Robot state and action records

----

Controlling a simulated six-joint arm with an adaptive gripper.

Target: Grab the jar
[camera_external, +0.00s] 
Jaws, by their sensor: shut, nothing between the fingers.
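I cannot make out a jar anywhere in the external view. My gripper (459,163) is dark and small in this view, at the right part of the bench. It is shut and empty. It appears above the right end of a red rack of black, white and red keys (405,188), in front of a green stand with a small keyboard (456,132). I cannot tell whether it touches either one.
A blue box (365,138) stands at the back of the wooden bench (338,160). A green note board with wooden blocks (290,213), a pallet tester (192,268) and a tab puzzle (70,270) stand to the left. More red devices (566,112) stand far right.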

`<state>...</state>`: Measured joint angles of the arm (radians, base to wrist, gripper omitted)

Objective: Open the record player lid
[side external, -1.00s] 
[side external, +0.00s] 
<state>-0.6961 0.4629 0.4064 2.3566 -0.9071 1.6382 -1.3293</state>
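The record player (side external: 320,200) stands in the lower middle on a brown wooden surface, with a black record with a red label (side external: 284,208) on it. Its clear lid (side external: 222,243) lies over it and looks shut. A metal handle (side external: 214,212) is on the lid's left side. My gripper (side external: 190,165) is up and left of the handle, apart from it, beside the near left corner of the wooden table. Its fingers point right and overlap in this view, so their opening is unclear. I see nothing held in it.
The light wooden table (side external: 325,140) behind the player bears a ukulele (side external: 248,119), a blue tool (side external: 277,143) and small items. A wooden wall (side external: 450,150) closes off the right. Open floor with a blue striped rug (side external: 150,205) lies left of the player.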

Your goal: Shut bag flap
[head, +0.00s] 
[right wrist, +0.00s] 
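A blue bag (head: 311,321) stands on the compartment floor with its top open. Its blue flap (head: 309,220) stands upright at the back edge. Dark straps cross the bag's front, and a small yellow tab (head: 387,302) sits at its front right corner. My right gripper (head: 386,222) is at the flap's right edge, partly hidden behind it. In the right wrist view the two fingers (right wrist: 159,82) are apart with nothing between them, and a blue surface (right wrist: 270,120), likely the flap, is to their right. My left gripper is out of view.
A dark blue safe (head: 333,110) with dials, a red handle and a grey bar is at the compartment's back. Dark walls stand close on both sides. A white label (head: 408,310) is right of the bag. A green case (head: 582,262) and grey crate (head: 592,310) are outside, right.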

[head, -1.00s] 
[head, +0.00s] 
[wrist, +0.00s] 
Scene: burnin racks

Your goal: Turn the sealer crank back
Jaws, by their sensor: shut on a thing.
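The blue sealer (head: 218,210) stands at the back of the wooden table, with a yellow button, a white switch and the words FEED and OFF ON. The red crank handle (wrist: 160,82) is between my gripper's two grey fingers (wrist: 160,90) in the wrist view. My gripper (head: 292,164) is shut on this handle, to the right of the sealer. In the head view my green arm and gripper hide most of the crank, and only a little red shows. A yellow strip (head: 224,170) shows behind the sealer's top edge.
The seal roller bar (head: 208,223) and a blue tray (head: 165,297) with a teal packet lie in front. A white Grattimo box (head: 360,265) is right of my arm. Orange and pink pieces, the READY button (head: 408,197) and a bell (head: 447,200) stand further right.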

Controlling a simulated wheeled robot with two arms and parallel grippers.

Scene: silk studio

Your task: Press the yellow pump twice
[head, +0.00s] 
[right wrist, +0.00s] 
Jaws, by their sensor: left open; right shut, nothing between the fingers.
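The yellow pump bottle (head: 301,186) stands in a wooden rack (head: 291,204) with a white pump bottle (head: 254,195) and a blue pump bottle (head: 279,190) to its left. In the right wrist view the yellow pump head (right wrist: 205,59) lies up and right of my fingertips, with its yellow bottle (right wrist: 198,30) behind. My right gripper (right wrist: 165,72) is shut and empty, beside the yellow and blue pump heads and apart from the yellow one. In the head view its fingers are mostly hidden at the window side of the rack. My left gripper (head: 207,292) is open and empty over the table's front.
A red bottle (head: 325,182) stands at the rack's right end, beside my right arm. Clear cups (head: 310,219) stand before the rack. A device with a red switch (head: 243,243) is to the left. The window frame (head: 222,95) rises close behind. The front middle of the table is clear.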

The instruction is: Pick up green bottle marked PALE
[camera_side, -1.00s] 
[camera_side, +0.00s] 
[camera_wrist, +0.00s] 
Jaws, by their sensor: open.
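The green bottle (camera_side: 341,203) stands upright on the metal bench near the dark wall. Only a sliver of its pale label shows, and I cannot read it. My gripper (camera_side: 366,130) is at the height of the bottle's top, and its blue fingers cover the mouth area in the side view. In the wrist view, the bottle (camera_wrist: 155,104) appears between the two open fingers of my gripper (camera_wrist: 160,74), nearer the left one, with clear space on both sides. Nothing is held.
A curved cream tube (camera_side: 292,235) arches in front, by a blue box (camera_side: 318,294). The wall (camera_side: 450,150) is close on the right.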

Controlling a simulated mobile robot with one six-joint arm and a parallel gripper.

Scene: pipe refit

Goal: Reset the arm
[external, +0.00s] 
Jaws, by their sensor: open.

----

# Problem requirements
Output all of the material, please, exactly as it stands.

# Response to the task
Controlling a simulated six-joint arm with an adaptive gripper.

Target: Grab the jar
[camera_external, +0.00s] 
Jaws, by their sensor: shut, nothing between the fingers.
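I cannot make out a jar anywhere in the external view. My gripper (459,163) is dark and small in this view, at the right part of the bench. It is shut and empty. It appears above the right end of a red rack of black, white and red keys (405,188), in front of a green stand with a small keyboard (456,132). I cannot tell whether it touches either one.
A blue box (365,138) stands at the back of the wooden bench (338,160). A green note board with wooden blocks (290,213), a pallet tester (192,268) and a tab puzzle (70,270) stand to the left. More red devices (566,112) stand far right.

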`<state>...</state>`: Measured joint angles of the arm (radians, base to wrist, gripper omitted)

Objective: Open the record player lid
[side external, -1.00s] 
[side external, +0.00s] 
<state>-0.6961 0.4629 0.4064 2.3566 -0.9071 1.6382 -1.3293</state>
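The record player (side external: 320,200) stands in the lower middle on a brown wooden surface, with a black record with a red label (side external: 284,208) on it. Its clear lid (side external: 222,243) lies over it and looks shut. A metal handle (side external: 214,212) is on the lid's left side. My gripper (side external: 190,165) is up and left of the handle, apart from it, beside the near left corner of the wooden table. Its fingers point right and overlap in this view, so their opening is unclear. I see nothing held in it.
The light wooden table (side external: 325,140) behind the player bears a ukulele (side external: 248,119), a blue tool (side external: 277,143) and small items. A wooden wall (side external: 450,150) closes off the right. Open floor with a blue striped rug (side external: 150,205) lies left of the player.

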Your goal: Shut bag flap
[head, +0.00s] 
[right wrist, +0.00s] 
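A blue bag (head: 311,321) stands on the compartment floor with its top open. Its blue flap (head: 309,220) stands upright at the back edge. Dark straps cross the bag's front, and a small yellow tab (head: 387,302) sits at its front right corner. My right gripper (head: 386,222) is at the flap's right edge, partly hidden behind it. In the right wrist view the two fingers (right wrist: 159,82) are apart with nothing between them, and a blue surface (right wrist: 270,120), likely the flap, is to their right. My left gripper is out of view.
A dark blue safe (head: 333,110) with dials, a red handle and a grey bar is at the compartment's back. Dark walls stand close on both sides. A white label (head: 408,310) is right of the bag. A green case (head: 582,262) and grey crate (head: 592,310) are outside, right.

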[head, -1.00s] 
[head, +0.00s] 
[wrist, +0.00s] 
Scene: burnin racks

Your goal: Turn the sealer crank back
Jaws, by their sensor: shut on a thing.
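The blue sealer (head: 218,210) stands at the back of the wooden table, with a yellow button, a white switch and the words FEED and OFF ON. The red crank handle (wrist: 160,82) is between my gripper's two grey fingers (wrist: 160,90) in the wrist view. My gripper (head: 292,164) is shut on this handle, to the right of the sealer. In the head view my green arm and gripper hide most of the crank, and only a little red shows. A yellow strip (head: 224,170) shows behind the sealer's top edge.
The seal roller bar (head: 208,223) and a blue tray (head: 165,297) with a teal packet lie in front. A white Grattimo box (head: 360,265) is right of my arm. Orange and pink pieces, the READY button (head: 408,197) and a bell (head: 447,200) stand further right.

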Controlling a simulated wheeled robot with two arms and parallel grippers.

Scene: silk studio

Your task: Press the yellow pump twice
[head, +0.00s] 
[right wrist, +0.00s] 
Jaws, by their sensor: left open; right shut, nothing between the fingers.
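The yellow pump bottle (head: 301,186) stands in a wooden rack (head: 291,204) with a white pump bottle (head: 254,195) and a blue pump bottle (head: 279,190) to its left. In the right wrist view the yellow pump head (right wrist: 205,59) lies up and right of my fingertips, with its yellow bottle (right wrist: 198,30) behind. My right gripper (right wrist: 165,72) is shut and empty, beside the yellow and blue pump heads and apart from the yellow one. In the head view its fingers are mostly hidden at the window side of the rack. My left gripper (head: 207,292) is open and empty over the table's front.
A red bottle (head: 325,182) stands at the rack's right end, beside my right arm. Clear cups (head: 310,219) stand before the rack. A device with a red switch (head: 243,243) is to the left. The window frame (head: 222,95) rises close behind. The front middle of the table is clear.

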The instruction is: Pick up green bottle marked PALE
[camera_side, -1.00s] 
[camera_side, +0.00s] 
[camera_wrist, +0.00s] 
Jaws, by their sensor: open.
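The green bottle (camera_side: 341,203) stands upright on the metal bench near the dark wall. Only a sliver of its pale label shows, and I cannot read it. My gripper (camera_side: 366,130) is at the height of the bottle's top, and its blue fingers cover the mouth area in the side view. In the wrist view, the bottle (camera_wrist: 155,104) appears between the two open fingers of my gripper (camera_wrist: 160,74), nearer the left one, with clear space on both sides. Nothing is held.
A curved cream tube (camera_side: 292,235) arches in front, by a blue box (camera_side: 318,294). The wall (camera_side: 450,150) is close on the right.

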Controlling a simulated mobile robot with one six-joint arm and a parallel gripper.

Scene: pipe refit

Goal: Reset the arm
[external, +0.00s] 
Jaws, by their sensor: open.

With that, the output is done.